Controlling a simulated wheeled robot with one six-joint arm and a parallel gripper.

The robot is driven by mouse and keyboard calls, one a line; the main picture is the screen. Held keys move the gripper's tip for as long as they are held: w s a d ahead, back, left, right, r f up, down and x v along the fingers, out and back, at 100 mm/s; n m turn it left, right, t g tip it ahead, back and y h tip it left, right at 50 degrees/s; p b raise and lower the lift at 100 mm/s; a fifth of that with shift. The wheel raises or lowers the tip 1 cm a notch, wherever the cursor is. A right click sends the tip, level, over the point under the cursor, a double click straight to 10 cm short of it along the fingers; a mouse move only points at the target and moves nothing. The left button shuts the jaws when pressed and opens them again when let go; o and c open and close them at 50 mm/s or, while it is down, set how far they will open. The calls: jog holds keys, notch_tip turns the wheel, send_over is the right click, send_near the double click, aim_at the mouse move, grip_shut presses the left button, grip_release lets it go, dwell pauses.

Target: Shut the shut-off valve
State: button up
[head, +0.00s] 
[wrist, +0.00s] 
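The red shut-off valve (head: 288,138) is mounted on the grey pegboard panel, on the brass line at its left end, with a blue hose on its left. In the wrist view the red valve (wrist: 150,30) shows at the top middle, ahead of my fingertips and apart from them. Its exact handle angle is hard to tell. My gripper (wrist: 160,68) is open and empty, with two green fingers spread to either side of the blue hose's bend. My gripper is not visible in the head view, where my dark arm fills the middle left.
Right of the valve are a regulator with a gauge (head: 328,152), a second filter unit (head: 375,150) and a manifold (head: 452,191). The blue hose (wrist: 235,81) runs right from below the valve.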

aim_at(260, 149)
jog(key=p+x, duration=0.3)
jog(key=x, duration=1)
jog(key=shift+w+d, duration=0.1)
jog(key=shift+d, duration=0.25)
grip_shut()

## To be done
Copy out precisely the lines that begin at the line containing "Target: Shut the shut-off valve" and end at the line containing "[head, +0.00s]", including both; write nothing else.

## Complete response
Target: Shut the shut-off valve
State: button up
[head, +0.00s] 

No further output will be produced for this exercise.